[start RECORD LIST]

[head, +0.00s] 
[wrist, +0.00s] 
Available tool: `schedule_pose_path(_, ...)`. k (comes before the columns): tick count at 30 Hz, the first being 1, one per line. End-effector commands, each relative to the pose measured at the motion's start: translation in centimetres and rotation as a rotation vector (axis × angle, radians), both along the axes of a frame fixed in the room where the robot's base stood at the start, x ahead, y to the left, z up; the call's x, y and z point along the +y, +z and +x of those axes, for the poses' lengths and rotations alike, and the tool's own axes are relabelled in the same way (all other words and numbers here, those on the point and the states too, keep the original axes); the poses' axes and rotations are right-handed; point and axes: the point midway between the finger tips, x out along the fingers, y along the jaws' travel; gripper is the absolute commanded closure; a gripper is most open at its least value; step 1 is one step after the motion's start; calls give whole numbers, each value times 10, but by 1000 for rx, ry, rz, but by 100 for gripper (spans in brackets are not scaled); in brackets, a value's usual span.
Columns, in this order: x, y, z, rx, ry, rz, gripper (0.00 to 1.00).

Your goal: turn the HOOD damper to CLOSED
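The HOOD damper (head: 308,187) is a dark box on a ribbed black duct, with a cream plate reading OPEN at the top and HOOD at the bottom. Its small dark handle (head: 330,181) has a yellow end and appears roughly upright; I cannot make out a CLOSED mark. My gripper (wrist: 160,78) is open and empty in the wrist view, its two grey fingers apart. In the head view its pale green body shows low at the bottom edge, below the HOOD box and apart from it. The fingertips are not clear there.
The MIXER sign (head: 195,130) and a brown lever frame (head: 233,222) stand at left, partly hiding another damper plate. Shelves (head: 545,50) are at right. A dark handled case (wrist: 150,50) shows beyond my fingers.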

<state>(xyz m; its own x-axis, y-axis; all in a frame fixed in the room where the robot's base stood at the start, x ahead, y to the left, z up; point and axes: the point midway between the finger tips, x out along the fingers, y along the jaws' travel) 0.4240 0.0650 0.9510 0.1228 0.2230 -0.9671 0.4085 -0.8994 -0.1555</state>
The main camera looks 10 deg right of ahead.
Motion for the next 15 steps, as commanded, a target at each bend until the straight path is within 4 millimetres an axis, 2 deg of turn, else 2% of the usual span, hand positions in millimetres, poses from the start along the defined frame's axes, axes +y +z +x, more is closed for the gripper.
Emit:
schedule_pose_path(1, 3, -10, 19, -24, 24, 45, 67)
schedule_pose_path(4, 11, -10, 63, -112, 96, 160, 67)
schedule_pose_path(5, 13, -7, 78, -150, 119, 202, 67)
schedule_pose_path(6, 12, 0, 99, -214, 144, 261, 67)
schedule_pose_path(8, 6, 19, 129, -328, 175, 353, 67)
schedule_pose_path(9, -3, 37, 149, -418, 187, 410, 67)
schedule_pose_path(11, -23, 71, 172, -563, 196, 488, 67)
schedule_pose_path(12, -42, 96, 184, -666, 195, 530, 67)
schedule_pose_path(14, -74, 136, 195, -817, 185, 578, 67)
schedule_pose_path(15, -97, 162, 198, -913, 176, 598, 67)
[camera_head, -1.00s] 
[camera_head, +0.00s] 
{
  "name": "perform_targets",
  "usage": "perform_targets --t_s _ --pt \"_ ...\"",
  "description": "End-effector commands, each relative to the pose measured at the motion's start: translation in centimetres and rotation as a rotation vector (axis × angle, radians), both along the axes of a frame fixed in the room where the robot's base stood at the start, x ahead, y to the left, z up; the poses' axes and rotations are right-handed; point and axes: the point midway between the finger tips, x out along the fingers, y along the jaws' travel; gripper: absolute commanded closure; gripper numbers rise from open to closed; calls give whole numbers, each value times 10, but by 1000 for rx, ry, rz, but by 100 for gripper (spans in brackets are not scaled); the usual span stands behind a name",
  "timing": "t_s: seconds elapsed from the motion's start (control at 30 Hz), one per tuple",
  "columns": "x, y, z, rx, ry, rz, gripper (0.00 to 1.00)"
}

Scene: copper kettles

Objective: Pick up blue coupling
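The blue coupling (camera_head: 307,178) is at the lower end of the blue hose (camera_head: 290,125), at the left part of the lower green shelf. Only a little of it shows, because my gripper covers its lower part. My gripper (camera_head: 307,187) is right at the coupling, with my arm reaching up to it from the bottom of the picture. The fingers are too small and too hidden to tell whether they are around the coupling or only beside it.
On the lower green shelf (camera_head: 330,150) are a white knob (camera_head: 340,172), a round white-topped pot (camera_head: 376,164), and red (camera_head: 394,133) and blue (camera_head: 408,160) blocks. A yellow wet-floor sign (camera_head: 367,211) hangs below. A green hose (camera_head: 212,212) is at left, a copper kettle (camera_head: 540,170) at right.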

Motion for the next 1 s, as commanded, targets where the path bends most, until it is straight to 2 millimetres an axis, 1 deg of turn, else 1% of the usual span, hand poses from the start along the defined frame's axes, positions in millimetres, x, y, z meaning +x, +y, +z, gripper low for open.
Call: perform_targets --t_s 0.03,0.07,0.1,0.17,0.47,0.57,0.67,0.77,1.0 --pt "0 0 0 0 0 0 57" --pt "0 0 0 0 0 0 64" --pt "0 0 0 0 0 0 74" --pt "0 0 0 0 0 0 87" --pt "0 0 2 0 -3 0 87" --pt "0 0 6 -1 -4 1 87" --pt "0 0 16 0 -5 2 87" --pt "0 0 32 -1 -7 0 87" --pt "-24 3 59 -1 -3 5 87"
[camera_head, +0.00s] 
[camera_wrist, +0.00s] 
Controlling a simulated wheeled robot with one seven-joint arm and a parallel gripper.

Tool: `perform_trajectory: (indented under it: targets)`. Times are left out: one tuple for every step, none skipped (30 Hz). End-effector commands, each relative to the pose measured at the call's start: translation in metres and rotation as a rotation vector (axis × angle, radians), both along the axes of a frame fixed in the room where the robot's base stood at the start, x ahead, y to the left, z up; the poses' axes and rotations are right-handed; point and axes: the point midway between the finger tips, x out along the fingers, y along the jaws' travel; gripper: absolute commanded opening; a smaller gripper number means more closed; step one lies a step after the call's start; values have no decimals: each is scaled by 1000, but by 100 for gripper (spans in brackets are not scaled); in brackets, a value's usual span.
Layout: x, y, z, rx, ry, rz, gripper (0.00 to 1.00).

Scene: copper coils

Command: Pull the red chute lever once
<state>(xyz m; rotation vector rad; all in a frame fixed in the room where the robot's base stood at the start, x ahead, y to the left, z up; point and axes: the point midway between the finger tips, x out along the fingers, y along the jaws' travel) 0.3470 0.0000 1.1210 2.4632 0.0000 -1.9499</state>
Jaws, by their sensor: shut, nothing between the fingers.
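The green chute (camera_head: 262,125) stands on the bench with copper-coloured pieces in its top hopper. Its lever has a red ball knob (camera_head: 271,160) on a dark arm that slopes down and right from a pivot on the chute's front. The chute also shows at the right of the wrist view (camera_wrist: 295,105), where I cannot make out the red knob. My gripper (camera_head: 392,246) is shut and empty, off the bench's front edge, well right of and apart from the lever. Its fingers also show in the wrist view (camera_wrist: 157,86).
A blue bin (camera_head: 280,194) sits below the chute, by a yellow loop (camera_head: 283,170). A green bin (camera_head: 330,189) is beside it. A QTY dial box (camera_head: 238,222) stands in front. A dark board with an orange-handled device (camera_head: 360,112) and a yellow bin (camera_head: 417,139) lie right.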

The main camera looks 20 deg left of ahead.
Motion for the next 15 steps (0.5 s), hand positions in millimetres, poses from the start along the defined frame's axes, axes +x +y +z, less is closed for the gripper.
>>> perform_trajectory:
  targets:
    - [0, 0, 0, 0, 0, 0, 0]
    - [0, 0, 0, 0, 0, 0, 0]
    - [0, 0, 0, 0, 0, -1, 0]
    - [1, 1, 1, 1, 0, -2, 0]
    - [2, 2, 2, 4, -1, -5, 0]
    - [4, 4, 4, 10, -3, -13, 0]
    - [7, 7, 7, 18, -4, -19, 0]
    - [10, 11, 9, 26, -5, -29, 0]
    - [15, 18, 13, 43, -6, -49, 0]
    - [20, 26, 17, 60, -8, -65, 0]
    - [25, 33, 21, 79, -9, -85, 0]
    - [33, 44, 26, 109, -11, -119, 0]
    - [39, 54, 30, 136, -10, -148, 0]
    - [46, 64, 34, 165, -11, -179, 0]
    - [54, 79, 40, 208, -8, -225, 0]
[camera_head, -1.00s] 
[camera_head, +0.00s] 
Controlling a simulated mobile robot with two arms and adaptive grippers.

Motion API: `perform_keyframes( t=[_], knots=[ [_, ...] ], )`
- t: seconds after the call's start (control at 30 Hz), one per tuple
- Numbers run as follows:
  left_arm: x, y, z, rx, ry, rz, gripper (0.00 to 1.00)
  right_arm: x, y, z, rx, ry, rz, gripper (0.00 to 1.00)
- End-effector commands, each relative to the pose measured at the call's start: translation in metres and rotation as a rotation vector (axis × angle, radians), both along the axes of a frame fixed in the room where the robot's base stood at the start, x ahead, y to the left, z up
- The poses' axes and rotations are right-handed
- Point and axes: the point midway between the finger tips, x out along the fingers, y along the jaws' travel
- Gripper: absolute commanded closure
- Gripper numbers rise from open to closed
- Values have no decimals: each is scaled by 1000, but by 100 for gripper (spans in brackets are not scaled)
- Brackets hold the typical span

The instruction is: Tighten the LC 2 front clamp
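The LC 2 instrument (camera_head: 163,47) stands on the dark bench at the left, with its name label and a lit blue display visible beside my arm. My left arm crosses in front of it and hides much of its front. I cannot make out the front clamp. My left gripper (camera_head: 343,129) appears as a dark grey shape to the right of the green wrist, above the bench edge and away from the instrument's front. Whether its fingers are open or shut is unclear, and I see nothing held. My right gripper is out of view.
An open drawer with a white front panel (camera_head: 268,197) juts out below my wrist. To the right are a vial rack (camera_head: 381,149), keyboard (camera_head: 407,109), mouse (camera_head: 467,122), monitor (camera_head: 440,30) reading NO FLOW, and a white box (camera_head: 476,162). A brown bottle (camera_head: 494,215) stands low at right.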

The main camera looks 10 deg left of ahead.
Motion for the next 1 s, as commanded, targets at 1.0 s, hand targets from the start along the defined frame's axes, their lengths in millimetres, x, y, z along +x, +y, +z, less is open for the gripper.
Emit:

[end RECORD LIST]

WORK TO COMPLETE:
Give only the number of lines in the records that contain the string "until".

PROBLEM SOLUTION:
2